#### [Problem to solve]
Go through the entries below and retype them exactly, omitting each picture.

#### [Data provided]
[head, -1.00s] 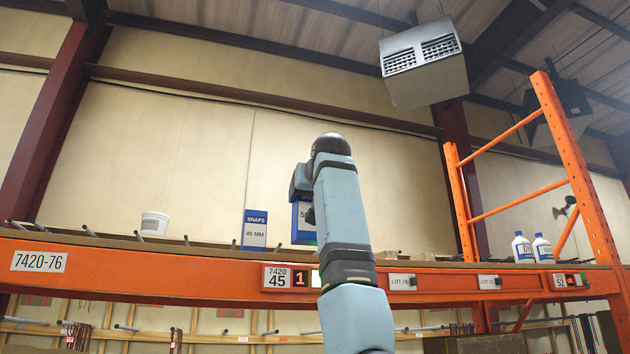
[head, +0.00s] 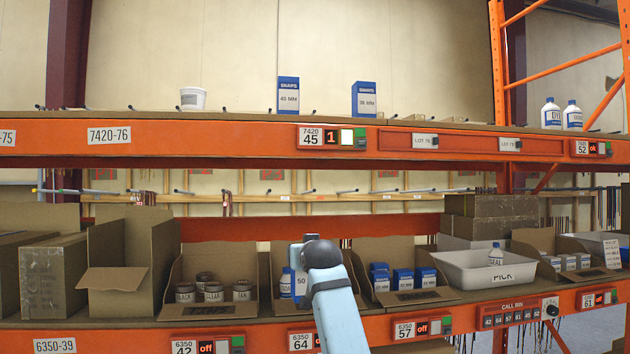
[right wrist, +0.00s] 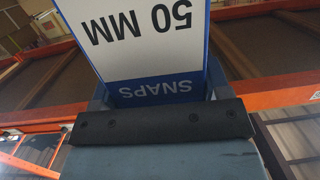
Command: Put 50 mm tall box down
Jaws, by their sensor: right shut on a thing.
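The 50 mm tall box, white and blue with "50 MM" and "SNAPS" on it, fills the top of the right wrist view (right wrist: 155,40). In the head view only a strip of the 50 mm box (head: 299,283) shows; my arm hides the rest. My right gripper (head: 300,262) is shut on it, in front of the bin above label 64. Whether the box touches anything below cannot be told. On the upper shelf (head: 240,134) stand two similar upright boxes, the 45 mm box (head: 288,95) and a second SNAPS box (head: 364,100). My left gripper is out of view.
A white tub (head: 193,98) and two bottles (head: 561,115) stand on the upper shelf. Below are a bin of jars (head: 212,310), a bin of blue-white boxes (head: 418,296) and a white tray (head: 462,265) marked PICK. The upper shelf has clear room between the boxes.

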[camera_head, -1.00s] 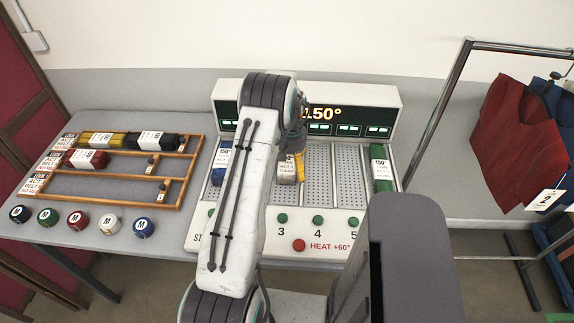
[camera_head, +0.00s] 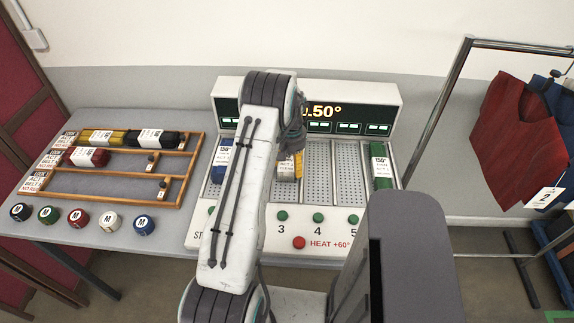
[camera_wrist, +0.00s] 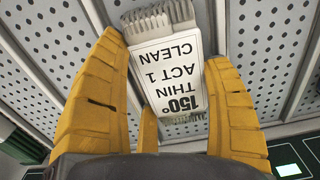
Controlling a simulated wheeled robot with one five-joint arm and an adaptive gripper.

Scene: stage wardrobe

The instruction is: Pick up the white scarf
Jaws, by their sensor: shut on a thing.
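The white scarf (camera_wrist: 150,20) is rolled, with ribbed pale ends and a white paper band reading 150°, THIN, ACT 1, CLEAN. In the wrist view my gripper (camera_wrist: 163,55) has its yellow fingers closed on both sides of this band. Perforated grey metal shows beneath the scarf; I cannot tell whether it touches it. In the head view my gripper (camera_head: 298,166) is over the heating press (camera_head: 345,222), mostly behind my arm. Only a pale sliver of the scarf (camera_head: 286,172) shows beside it.
A blue roll (camera_head: 221,162) and a green roll (camera_head: 381,166) lie in other press slots. The lit display panel (camera_head: 360,113) stands behind. A wooden rack (camera_head: 110,197) with yellow, black and red rolls is at left, several M-marked pots before it. A garment rail (camera_head: 440,110) stands right.

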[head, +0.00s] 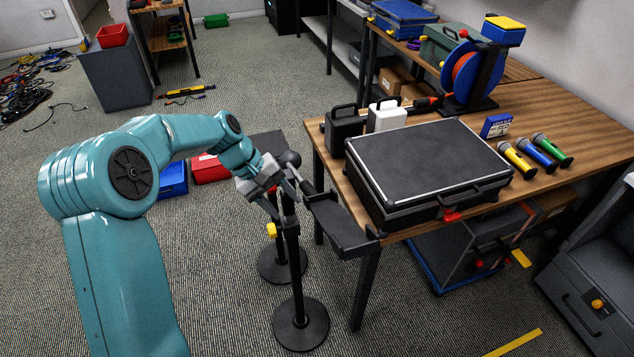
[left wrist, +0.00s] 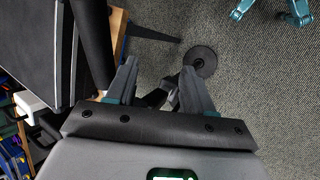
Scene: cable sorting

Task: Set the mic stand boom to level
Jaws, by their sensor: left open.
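The mic stand (head: 295,268) is a black upright pole on a round base, left of the table in the head view. A second round-based stand with a yellow knob (head: 271,231) is close behind it. My left gripper (head: 284,194) is at the top of the stands, open, its fingers beside the upper pole. A dark rounded piece (head: 290,158) shows just above the gripper. The boom's angle is hard to tell because the gripper covers that part. In the left wrist view, the open fingers (left wrist: 160,68) have a dark pole and a round base (left wrist: 199,60) beyond them. My right gripper is not in view.
A dark tray (head: 342,226) juts from the wooden table's (head: 595,150) left edge, close to the gripper. A black case (head: 425,160) lies on the table near that edge. Blue and red bins (head: 210,168) are on the floor behind the arm. Carpet at the front is mostly clear.

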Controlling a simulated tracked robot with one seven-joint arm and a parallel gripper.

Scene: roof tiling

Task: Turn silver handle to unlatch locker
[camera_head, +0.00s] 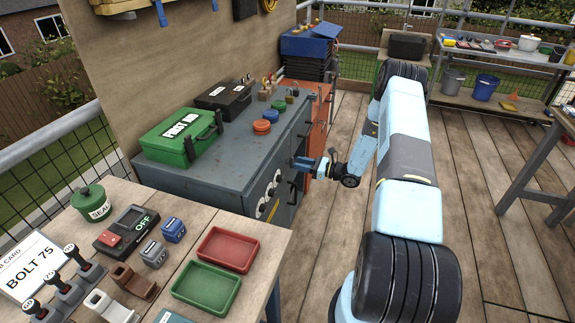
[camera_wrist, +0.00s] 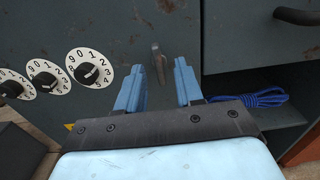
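The grey locker (camera_head: 210,186) stands beside the wooden bench, with its door facing my arm. In the wrist view the locker door (camera_wrist: 110,30) fills most of the upper left. A small metal handle (camera_wrist: 157,62) projects from it, upright and slightly tilted, with a brownish-silver look. My gripper (camera_wrist: 160,85) is open, its two blue fingers apart, and the handle shows between the fingertips. I cannot tell how far the fingertips are from the door. In the head view my gripper (camera_head: 300,163) is close to the locker front, and the handle is hidden there.
Several numbered dials (camera_wrist: 91,68) sit on the door left of the handle. A drawer with a dark pull (camera_wrist: 297,16) and an open shelf with blue cord (camera_wrist: 258,97) lie to the right. A green first aid box (camera_head: 181,137) stands on the locker. The deck (camera_head: 485,190) is clear.

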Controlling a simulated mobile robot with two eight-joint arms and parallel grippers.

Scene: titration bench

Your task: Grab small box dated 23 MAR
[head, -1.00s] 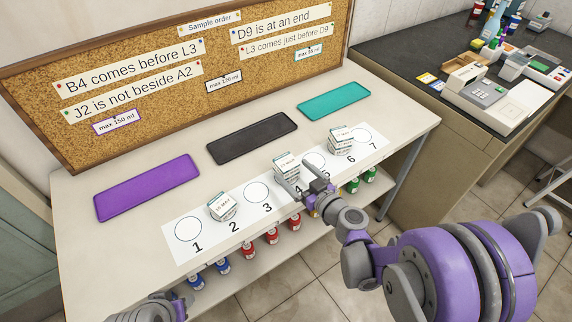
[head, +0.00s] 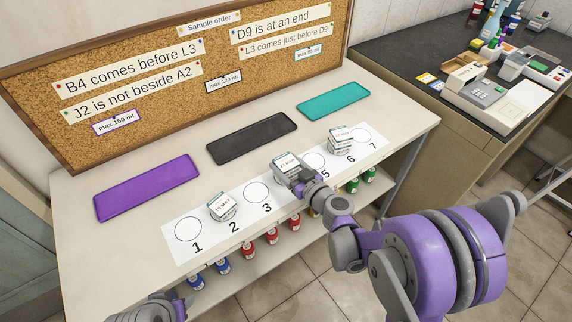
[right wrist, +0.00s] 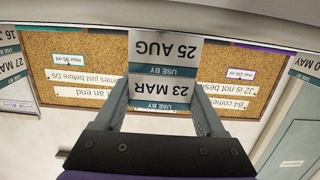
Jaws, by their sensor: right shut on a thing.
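The small box dated 23 MAR (right wrist: 162,91) is between the two fingers of my right gripper (head: 303,174) in the right wrist view, where the scene is upside down. A box dated 25 AUG (right wrist: 166,48) is directly against it, on its lower side in the scene. In the head view this stack (head: 287,165) is at place 4 of the numbered white strip (head: 176,247), partly hidden by my right gripper. The right gripper is shut on the 23 MAR box. My left gripper (head: 168,308) is only partly visible at the bottom left; its jaws are unclear.
Other boxes stand at place 2 (head: 222,207) and near place 6 (head: 341,140). Purple (head: 147,188), black (head: 251,138) and teal (head: 333,101) mats lie behind the strip. Several coloured bottles stand on a shelf below. A corkboard (head: 180,70) stands behind the bench.

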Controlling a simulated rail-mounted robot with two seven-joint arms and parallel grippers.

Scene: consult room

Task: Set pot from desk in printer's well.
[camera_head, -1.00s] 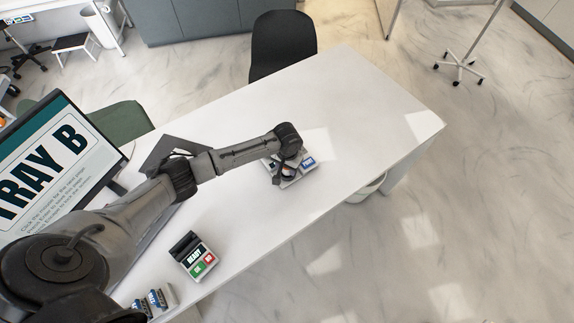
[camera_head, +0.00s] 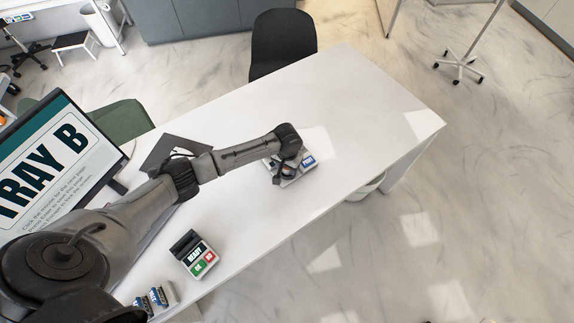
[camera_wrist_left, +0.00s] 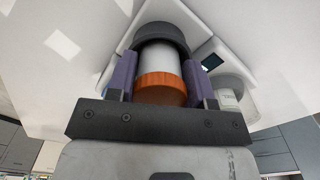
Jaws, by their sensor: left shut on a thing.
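My left gripper (camera_head: 284,176) is over a small white device (camera_head: 308,169) on the desk (camera_head: 345,110), which looks like the printer. In the left wrist view, its purple fingers (camera_wrist_left: 159,83) are shut on a white pot (camera_wrist_left: 158,57) with an orange cap (camera_wrist_left: 160,88) towards the camera. The pot's far end is at a dark round ring (camera_wrist_left: 160,33) in the printer's white body, apparently the well. I cannot tell how deep the pot sits. In the head view the gripper and arm hide the pot. My right gripper is not in view.
A second white, labelled pot (camera_wrist_left: 228,97) is beside the held one. A READY terminal (camera_head: 199,259), a blue-and-white item (camera_head: 156,298) and a monitor (camera_head: 45,160) are at the near left. The desk's far right is clear. A black chair (camera_head: 282,42) stands behind the desk.

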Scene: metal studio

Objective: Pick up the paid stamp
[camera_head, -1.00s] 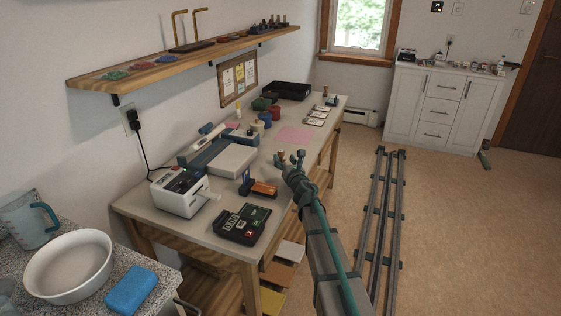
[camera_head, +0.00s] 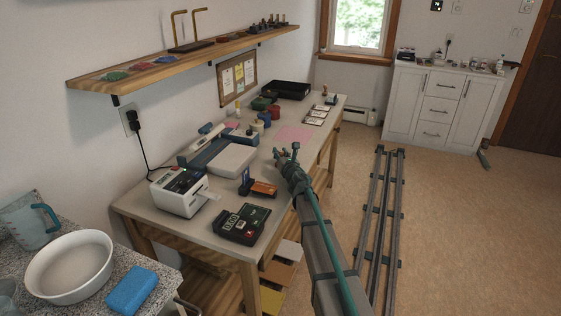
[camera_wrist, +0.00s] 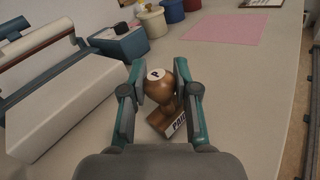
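The paid stamp has a round wooden knob (camera_wrist: 158,88) with a white cap marked "P" and a wooden block with a "PAID" label (camera_wrist: 176,126). In the wrist view it stands on the worktable between my two fingers, its block turned at an angle. My gripper (camera_wrist: 160,77) has one finger on each side of the knob, very near it; firm contact cannot be made out. In the head view my gripper (camera_head: 286,151) is low over the table's right edge, its fingers apart, and the stamp is mostly hidden there.
The worktable (camera_head: 229,190) holds a label printer (camera_head: 180,193), a card terminal (camera_head: 242,223), an orange-and-dark tool (camera_head: 260,187) and a long white-and-blue device (camera_head: 231,158). A pink sheet (camera_head: 295,134) lies behind. The table around the stamp is mostly bare.

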#### [Written response]
[head, -1.00s] 
[head, +0.00s] 
[right wrist, +0.00s] 
Command: Put 50 mm tall box down
Jaws, by their sensor: right shut on a thing.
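The 50 mm tall box, white and blue with "50 MM" and "SNAPS" on it, fills the top of the right wrist view (right wrist: 155,40). In the head view only a strip of the 50 mm box (head: 299,283) shows; my arm hides the rest. My right gripper (head: 300,262) is shut on it, in front of the bin above label 64. Whether the box touches anything below cannot be told. On the upper shelf (head: 240,134) stand two similar upright boxes, the 45 mm box (head: 288,95) and a second SNAPS box (head: 364,100). My left gripper is out of view.
A white tub (head: 193,98) and two bottles (head: 561,115) stand on the upper shelf. Below are a bin of jars (head: 212,310), a bin of blue-white boxes (head: 418,296) and a white tray (head: 462,265) marked PICK. The upper shelf has clear room between the boxes.

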[camera_head, -1.00s] 
[camera_head, +0.00s] 
[camera_wrist, +0.00s] 
Controlling a simulated wheeled robot with one five-joint arm and an adaptive gripper.

Scene: stage wardrobe

The instruction is: Pick up the white scarf
Jaws, by their sensor: shut on a thing.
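The white scarf (camera_wrist: 150,20) is rolled, with ribbed pale ends and a white paper band reading 150°, THIN, ACT 1, CLEAN. In the wrist view my gripper (camera_wrist: 163,55) has its yellow fingers closed on both sides of this band. Perforated grey metal shows beneath the scarf; I cannot tell whether it touches it. In the head view my gripper (camera_head: 298,166) is over the heating press (camera_head: 345,222), mostly behind my arm. Only a pale sliver of the scarf (camera_head: 286,172) shows beside it.
A blue roll (camera_head: 221,162) and a green roll (camera_head: 381,166) lie in other press slots. The lit display panel (camera_head: 360,113) stands behind. A wooden rack (camera_head: 110,197) with yellow, black and red rolls is at left, several M-marked pots before it. A garment rail (camera_head: 440,110) stands right.

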[head, +0.00s] 
[left wrist, +0.00s] 
Scene: cable sorting

Task: Set the mic stand boom to level
Jaws, by their sensor: left open.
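The mic stand (head: 295,268) is a black upright pole on a round base, left of the table in the head view. A second round-based stand with a yellow knob (head: 271,231) is close behind it. My left gripper (head: 284,194) is at the top of the stands, open, its fingers beside the upper pole. A dark rounded piece (head: 290,158) shows just above the gripper. The boom's angle is hard to tell because the gripper covers that part. In the left wrist view, the open fingers (left wrist: 160,68) have a dark pole and a round base (left wrist: 199,60) beyond them. My right gripper is not in view.
A dark tray (head: 342,226) juts from the wooden table's (head: 595,150) left edge, close to the gripper. A black case (head: 425,160) lies on the table near that edge. Blue and red bins (head: 210,168) are on the floor behind the arm. Carpet at the front is mostly clear.

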Controlling a simulated tracked robot with one seven-joint arm and a parallel gripper.

Scene: roof tiling

Task: Turn silver handle to unlatch locker
[camera_head, +0.00s] 
[camera_wrist, +0.00s] 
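The grey locker (camera_head: 210,186) stands beside the wooden bench, with its door facing my arm. In the wrist view the locker door (camera_wrist: 110,30) fills most of the upper left. A small metal handle (camera_wrist: 157,62) projects from it, upright and slightly tilted, with a brownish-silver look. My gripper (camera_wrist: 160,85) is open, its two blue fingers apart, and the handle shows between the fingertips. I cannot tell how far the fingertips are from the door. In the head view my gripper (camera_head: 300,163) is close to the locker front, and the handle is hidden there.
Several numbered dials (camera_wrist: 91,68) sit on the door left of the handle. A drawer with a dark pull (camera_wrist: 297,16) and an open shelf with blue cord (camera_wrist: 258,97) lie to the right. A green first aid box (camera_head: 181,137) stands on the locker. The deck (camera_head: 485,190) is clear.

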Controlling a simulated mobile robot with two eight-joint arms and parallel grippers.

Scene: titration bench

Your task: Grab small box dated 23 MAR
[head, -1.00s] 
[head, +0.00s] 
[right wrist, +0.00s] 
Jaws, by their sensor: right shut on a thing.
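The small box dated 23 MAR (right wrist: 162,91) is between the two fingers of my right gripper (head: 303,174) in the right wrist view, where the scene is upside down. A box dated 25 AUG (right wrist: 166,48) is directly against it, on its lower side in the scene. In the head view this stack (head: 287,165) is at place 4 of the numbered white strip (head: 176,247), partly hidden by my right gripper. The right gripper is shut on the 23 MAR box. My left gripper (head: 168,308) is only partly visible at the bottom left; its jaws are unclear.
Other boxes stand at place 2 (head: 222,207) and near place 6 (head: 341,140). Purple (head: 147,188), black (head: 251,138) and teal (head: 333,101) mats lie behind the strip. Several coloured bottles stand on a shelf below. A corkboard (head: 180,70) stands behind the bench.

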Controlling a simulated rail-mounted robot with two seven-joint arms and parallel grippers.

Scene: consult room

Task: Set pot from desk in printer's well.
[camera_head, -1.00s] 
[camera_head, +0.00s] 
[camera_wrist_left, +0.00s] 
Jaws, by their sensor: left shut on a thing.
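My left gripper (camera_head: 284,176) is over a small white device (camera_head: 308,169) on the desk (camera_head: 345,110), which looks like the printer. In the left wrist view, its purple fingers (camera_wrist_left: 159,83) are shut on a white pot (camera_wrist_left: 158,57) with an orange cap (camera_wrist_left: 160,88) towards the camera. The pot's far end is at a dark round ring (camera_wrist_left: 160,33) in the printer's white body, apparently the well. I cannot tell how deep the pot sits. In the head view the gripper and arm hide the pot. My right gripper is not in view.
A second white, labelled pot (camera_wrist_left: 228,97) is beside the held one. A READY terminal (camera_head: 199,259), a blue-and-white item (camera_head: 156,298) and a monitor (camera_head: 45,160) are at the near left. The desk's far right is clear. A black chair (camera_head: 282,42) stands behind the desk.

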Scene: metal studio

Objective: Pick up the paid stamp
[camera_head, -1.00s] 
[camera_head, +0.00s] 
[camera_wrist, +0.00s] 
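The paid stamp has a round wooden knob (camera_wrist: 158,88) with a white cap marked "P" and a wooden block with a "PAID" label (camera_wrist: 176,126). In the wrist view it stands on the worktable between my two fingers, its block turned at an angle. My gripper (camera_wrist: 160,77) has one finger on each side of the knob, very near it; firm contact cannot be made out. In the head view my gripper (camera_head: 286,151) is low over the table's right edge, its fingers apart, and the stamp is mostly hidden there.
The worktable (camera_head: 229,190) holds a label printer (camera_head: 180,193), a card terminal (camera_head: 242,223), an orange-and-dark tool (camera_head: 260,187) and a long white-and-blue device (camera_head: 231,158). A pink sheet (camera_head: 295,134) lies behind. The table around the stamp is mostly bare.

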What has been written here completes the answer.